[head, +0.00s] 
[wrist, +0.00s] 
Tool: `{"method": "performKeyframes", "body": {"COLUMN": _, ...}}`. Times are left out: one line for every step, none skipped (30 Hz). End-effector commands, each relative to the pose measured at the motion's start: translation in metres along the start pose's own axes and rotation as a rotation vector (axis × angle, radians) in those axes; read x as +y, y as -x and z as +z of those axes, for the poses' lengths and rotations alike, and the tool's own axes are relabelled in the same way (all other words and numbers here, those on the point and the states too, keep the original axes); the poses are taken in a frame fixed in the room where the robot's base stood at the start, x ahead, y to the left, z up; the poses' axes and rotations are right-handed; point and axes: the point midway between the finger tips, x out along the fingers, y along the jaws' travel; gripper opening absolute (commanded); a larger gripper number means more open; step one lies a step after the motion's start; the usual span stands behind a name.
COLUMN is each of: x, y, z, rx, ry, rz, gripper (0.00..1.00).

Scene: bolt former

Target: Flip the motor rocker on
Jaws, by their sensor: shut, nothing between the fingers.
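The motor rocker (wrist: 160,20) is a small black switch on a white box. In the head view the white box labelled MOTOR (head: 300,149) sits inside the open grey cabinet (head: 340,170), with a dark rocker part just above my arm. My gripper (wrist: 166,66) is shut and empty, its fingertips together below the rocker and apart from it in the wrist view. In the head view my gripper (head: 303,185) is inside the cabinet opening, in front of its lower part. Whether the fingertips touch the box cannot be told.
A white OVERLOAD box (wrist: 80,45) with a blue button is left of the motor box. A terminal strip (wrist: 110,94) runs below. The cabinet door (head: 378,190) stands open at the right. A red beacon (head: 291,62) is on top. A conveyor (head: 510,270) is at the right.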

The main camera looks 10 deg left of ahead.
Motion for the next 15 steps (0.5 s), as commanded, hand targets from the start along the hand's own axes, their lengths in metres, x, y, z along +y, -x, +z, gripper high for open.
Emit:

☆ ☆ ☆ ☆ ☆

INSTRUCTIONS TO FOLLOW:
Repeat the material above in full, quoting it exactly.

RESULT BELOW:
[head, +0.00s] 
[wrist, +0.00s] 
Tool: `{"method": "performKeyframes", "body": {"COLUMN": _, ...}}`. Times are left out: one line for every step, none skipped (30 Hz). End-effector commands, each relative to the pose measured at the motion's start: translation in metres along the start pose's own axes and rotation as a rotation vector (axis × angle, radians) in those axes; read x as +y, y as -x and z as +z of those axes, for the poses' lengths and rotations alike, and the tool's own axes are relabelled in the same way (all other words and numbers here, those on the point and the states too, keep the original axes); the poses are taken in a frame fixed in the room where the robot's base stood at the start, x ahead, y to the left, z up; the poses' axes and rotations are right-handed; point and axes: the point midway between the finger tips, x out along the fingers, y along the jaws' travel; gripper opening absolute (commanded); a larger gripper number means more open; step one lies a step after the motion's start; the usual span stands behind a name.
COLUMN is each of: x, y, z, rx, ry, rz, gripper (0.00..1.00).

Scene: bolt former

Target: Flip the motor rocker on
Jaws, by their sensor: shut, nothing between the fingers.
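The motor rocker (wrist: 160,20) is a small black switch on a white box. In the head view the white box labelled MOTOR (head: 300,149) sits inside the open grey cabinet (head: 340,170), with a dark rocker part just above my arm. My gripper (wrist: 166,66) is shut and empty, its fingertips together below the rocker and apart from it in the wrist view. In the head view my gripper (head: 303,185) is inside the cabinet opening, in front of its lower part. Whether the fingertips touch the box cannot be told.
A white OVERLOAD box (wrist: 80,45) with a blue button is left of the motor box. A terminal strip (wrist: 110,94) runs below. The cabinet door (head: 378,190) stands open at the right. A red beacon (head: 291,62) is on top. A conveyor (head: 510,270) is at the right.

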The main camera looks 10 deg left of ahead.
Motion for the next 15 steps (0.5 s), as commanded, hand targets from the start along the hand's own axes, their lengths in metres, x, y, z along +y, -x, +z, gripper high for open.
Emit:

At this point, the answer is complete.